> Directions for this task
Taking the data below, please print only the lines from the line holding "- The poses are" to the line holding "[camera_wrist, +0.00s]", inclusive, with pictures omitted.

> Supplied material
**********

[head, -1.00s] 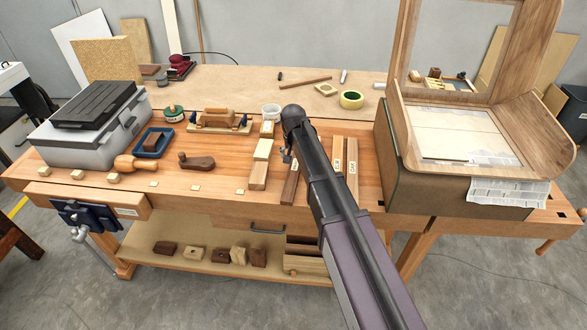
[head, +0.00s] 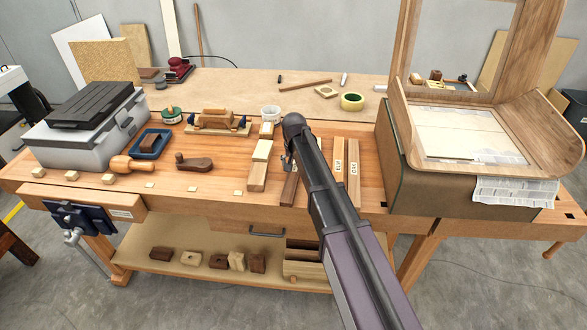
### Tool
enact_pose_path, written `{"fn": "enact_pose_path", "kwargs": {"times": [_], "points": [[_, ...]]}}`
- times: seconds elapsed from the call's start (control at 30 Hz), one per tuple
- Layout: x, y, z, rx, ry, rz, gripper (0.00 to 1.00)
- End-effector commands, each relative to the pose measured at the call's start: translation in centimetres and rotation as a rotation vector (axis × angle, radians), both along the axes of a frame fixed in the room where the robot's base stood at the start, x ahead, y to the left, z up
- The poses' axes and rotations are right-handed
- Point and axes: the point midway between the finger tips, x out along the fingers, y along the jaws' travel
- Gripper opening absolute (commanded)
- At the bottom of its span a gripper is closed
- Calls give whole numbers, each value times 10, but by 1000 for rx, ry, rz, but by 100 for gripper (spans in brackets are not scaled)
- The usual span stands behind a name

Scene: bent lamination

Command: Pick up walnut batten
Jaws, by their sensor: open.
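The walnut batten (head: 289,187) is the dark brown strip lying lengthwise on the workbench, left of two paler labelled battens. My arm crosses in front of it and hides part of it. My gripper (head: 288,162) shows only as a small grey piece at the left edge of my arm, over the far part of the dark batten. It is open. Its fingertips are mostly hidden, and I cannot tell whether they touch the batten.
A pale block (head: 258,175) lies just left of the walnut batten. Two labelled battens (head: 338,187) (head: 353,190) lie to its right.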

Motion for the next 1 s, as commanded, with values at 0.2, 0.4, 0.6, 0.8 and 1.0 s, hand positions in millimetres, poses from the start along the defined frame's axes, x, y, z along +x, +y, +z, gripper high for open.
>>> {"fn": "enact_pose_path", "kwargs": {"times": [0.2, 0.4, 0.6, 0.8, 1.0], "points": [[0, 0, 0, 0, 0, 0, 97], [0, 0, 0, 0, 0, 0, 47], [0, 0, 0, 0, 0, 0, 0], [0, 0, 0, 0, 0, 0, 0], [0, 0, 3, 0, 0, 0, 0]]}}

**********

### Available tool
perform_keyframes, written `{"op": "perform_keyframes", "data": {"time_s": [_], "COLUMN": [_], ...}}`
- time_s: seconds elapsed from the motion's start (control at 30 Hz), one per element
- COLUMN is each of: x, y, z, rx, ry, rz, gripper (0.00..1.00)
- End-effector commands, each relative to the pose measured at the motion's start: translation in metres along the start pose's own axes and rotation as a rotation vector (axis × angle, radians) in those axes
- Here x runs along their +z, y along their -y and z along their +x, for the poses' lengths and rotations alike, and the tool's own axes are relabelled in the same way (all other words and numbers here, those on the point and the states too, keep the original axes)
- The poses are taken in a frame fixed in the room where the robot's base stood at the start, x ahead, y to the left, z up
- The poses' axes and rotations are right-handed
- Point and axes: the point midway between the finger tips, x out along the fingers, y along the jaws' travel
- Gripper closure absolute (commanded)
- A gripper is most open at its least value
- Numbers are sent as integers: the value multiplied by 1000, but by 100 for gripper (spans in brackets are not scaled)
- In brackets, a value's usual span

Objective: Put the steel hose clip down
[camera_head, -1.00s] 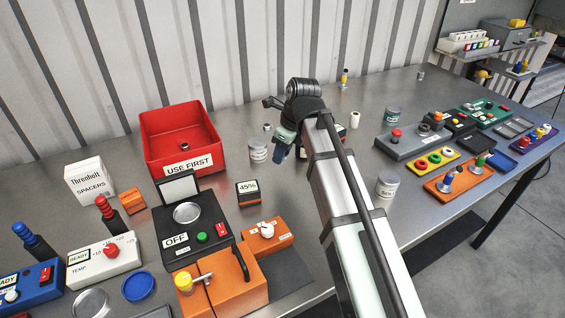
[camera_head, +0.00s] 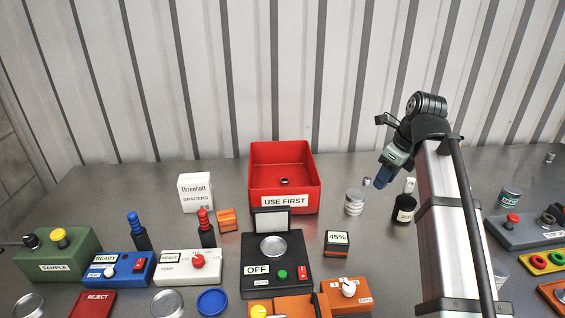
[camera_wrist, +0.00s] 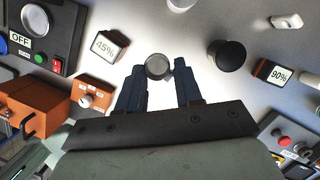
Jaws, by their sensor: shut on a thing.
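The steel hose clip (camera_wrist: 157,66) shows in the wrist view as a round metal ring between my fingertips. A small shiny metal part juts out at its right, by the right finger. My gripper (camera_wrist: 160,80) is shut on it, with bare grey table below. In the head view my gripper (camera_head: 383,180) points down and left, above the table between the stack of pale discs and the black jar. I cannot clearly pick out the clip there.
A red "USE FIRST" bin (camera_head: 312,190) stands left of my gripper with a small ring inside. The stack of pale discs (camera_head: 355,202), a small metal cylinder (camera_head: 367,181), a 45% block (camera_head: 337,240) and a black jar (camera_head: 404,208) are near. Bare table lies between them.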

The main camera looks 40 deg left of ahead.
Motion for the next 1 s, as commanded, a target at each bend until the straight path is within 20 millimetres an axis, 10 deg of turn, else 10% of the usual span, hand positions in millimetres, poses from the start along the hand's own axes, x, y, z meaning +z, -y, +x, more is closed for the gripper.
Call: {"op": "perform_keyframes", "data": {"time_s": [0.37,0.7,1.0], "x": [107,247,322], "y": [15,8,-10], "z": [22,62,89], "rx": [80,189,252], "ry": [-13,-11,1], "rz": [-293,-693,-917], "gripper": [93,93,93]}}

**********

> Answer to the task
- The poses are taken in a frame fixed in the room where the robot's base stood at the start, x ahead, y to the left, z up
- The poses' axes and rotations are right-handed
- Point and axes: the point midway between the finger tips, x out along the fingers, y along the jaws' travel
- Gripper closure absolute (commanded)
- A gripper is most open at its least value
- Numbers are sent as integers: the value multiplied by 1000, but by 100 for gripper (spans in brackets are not scaled)
- In brackets, a value's usual span

Objective: Put the steel hose clip down
[camera_head, -1.00s] 
[camera_head, +0.00s] 
[camera_wrist, +0.00s] 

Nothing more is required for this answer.